GEERT WILDERS, PARTY FOR FREEDOM FOUNDER AND LEADER: Many partisan copying what we intend to do. Everybody's talking about it, that's a good thing. As a matter of fact, we won the elections before election day because everybody's talking about immigration, national identity.

SHUBERT: It is a tight race, and the first, in a serious of game- changing elections across Europe. Now, the first televised debate between the two candidates, is happening here at Erasmus University in Rotterdam. And here, voters remain divided.

UNIDENTIFIED FEMALE: I think, Rutte will win.




UNIDENTIFIED FEMALE: I think he has acted as a Prime Minister the past few days. And I think that is what people need.

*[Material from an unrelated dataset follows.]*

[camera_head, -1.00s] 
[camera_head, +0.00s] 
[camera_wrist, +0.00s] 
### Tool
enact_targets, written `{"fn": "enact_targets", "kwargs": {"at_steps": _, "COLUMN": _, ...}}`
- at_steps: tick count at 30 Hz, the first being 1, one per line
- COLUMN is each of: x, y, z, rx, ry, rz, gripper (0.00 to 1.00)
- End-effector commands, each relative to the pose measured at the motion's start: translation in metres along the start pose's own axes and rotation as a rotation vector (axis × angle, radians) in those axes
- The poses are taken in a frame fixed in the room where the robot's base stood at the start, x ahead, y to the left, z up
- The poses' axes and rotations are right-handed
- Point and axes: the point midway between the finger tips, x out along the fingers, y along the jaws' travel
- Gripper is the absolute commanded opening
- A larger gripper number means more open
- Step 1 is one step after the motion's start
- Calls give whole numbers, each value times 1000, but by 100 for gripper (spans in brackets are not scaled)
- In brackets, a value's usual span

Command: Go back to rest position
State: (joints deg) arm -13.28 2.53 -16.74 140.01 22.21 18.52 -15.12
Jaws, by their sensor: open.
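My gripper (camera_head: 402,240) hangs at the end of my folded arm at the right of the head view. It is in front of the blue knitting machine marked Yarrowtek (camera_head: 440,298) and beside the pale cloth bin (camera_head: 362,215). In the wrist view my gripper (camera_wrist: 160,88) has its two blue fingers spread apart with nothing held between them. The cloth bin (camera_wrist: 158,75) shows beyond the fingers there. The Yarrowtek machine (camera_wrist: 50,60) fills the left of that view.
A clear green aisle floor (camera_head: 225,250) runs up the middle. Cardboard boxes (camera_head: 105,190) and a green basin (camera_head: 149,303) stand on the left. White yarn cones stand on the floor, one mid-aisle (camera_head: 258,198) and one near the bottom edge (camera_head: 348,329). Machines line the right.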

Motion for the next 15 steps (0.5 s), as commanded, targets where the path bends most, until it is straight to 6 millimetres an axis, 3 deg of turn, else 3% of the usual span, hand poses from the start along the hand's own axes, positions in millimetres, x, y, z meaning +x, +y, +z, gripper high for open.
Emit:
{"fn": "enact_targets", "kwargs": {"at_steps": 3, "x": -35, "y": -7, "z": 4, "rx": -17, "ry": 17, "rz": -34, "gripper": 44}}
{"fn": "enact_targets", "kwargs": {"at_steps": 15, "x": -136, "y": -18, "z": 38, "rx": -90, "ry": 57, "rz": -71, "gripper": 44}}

UNIDENTIFIED FEMALE: I think it will, cause that many people are going to vote for Wilders.

SHUBERT: How would you feel if Wilders became the next Prime Minister?

UNIDENTIFIED MALE: I think it would be terrible. I see it as being part of a larger movement of democracies moving toward populism.

SHUBERT: Rutte, is staking his campaign on an appeal to Dutch voters, not to gamble with the county's and Europe's future.

RUTTE: Remember the Brexit. We all thought that would never happen. Remember the U.S. elections. So, let's not make that mistake again. These elections are crucial. Let us stop the domino effect, right here, this week, this Wednesday. The domino effect, of the wrong sort of populism winning in this world.

SHUBERT: On Wednesday, Dutch voters will get to decide. Atika Shubert, CNN, Rotterdam.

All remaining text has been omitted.